- _Exercise prompt_
Retype the tail of the data exactly, starting at the line containing "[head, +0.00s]" and stopping at the last line.

+-------+

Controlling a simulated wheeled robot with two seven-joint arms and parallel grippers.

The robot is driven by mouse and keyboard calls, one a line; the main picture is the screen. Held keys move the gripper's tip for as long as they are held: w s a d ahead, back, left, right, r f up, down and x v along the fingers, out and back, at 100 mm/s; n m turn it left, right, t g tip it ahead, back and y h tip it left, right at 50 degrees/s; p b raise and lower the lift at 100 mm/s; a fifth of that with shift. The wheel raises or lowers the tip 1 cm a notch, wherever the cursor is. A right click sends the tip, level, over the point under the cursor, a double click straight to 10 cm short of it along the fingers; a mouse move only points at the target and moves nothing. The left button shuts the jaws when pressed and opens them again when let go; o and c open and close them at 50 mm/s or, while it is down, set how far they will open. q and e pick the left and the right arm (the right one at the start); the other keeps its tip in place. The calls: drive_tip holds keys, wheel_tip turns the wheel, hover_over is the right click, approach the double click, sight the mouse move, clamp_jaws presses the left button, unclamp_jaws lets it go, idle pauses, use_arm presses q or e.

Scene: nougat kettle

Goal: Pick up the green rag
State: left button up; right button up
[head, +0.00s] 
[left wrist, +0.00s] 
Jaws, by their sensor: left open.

+-------+

- _Output of the task_
[head, +0.00s] 
[left wrist, +0.00s] 
Jaws, by their sensor: left open.

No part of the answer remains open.